Robot control records
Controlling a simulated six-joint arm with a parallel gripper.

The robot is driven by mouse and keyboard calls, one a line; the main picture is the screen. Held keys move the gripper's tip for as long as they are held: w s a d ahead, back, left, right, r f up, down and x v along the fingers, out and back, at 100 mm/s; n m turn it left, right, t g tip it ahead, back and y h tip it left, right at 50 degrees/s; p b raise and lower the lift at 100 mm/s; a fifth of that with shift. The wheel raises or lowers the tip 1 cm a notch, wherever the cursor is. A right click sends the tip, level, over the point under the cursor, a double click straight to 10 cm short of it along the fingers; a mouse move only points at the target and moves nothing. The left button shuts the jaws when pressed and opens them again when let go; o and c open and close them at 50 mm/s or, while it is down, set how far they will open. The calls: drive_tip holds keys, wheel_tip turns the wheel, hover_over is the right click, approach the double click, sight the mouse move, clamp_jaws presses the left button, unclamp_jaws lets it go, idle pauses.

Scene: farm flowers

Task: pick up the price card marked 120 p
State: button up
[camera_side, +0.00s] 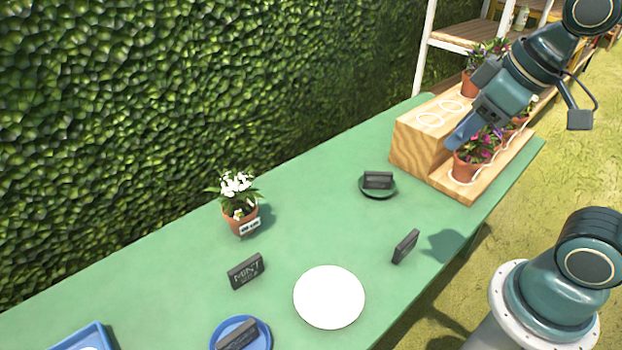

--

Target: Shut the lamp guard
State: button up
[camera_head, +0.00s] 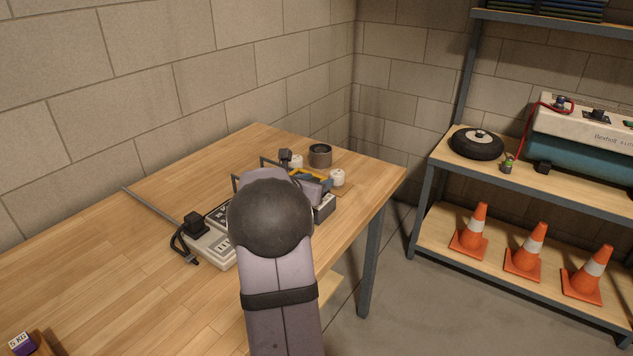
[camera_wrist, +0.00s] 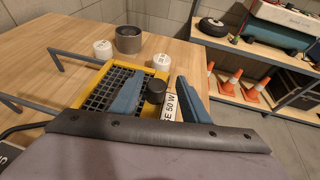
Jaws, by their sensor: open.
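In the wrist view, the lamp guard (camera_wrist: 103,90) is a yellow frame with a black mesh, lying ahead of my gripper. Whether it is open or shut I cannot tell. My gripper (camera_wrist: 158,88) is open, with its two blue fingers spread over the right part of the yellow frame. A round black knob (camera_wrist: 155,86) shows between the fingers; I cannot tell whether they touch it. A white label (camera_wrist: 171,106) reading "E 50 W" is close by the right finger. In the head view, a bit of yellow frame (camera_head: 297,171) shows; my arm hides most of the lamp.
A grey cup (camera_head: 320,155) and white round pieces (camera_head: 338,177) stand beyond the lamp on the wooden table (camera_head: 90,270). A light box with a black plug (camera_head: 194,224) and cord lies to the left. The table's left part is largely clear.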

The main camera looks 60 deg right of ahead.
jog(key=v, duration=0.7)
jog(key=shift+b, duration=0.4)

**WHAT THIS TASK INVOLVES**. Repeat exactly the stretch of lines that opens with the line containing "The robot is" and closes with the line containing "[camera_side, +0.00s]". Leave the pictures out, and add nothing.

**ANSWER IN FULL**.
The robot is driven by mouse and keyboard calls, one a line; the main picture is the screen. Held keys move the gripper's tip for as long as they are held: w s a d ahead, back, left, right, r f up, down and x v along the fingers, out and back, at 100 mm/s; n m turn it left, right, t g tip it ahead, back and y h tip it left, right at 50 degrees/s; p b raise and lower the lift at 100 mm/s; a fifth of that with shift. The wheel raises or lowers the tip 1 cm a notch, wherever the cursor is. A right click sends the tip, level, over the point under the cursor, a double click straight to 10 cm short of it along the fingers; a mouse move only points at the target and moves nothing. The left button shuts the jaws when pressed and opens them again when let go; o and c open and close them at 50 mm/s or, while it is down, set how far they will open. The calls: drive_tip holds keys, wheel_tip turns the wheel, hover_over is the right click, approach the double click, sight the mouse move, clamp_jaws presses the left button, unclamp_jaws lets it go, idle pauses.

Scene: farm flowers

Task: pick up the price card marked 120 p
State: button up
[camera_side, +0.00s] 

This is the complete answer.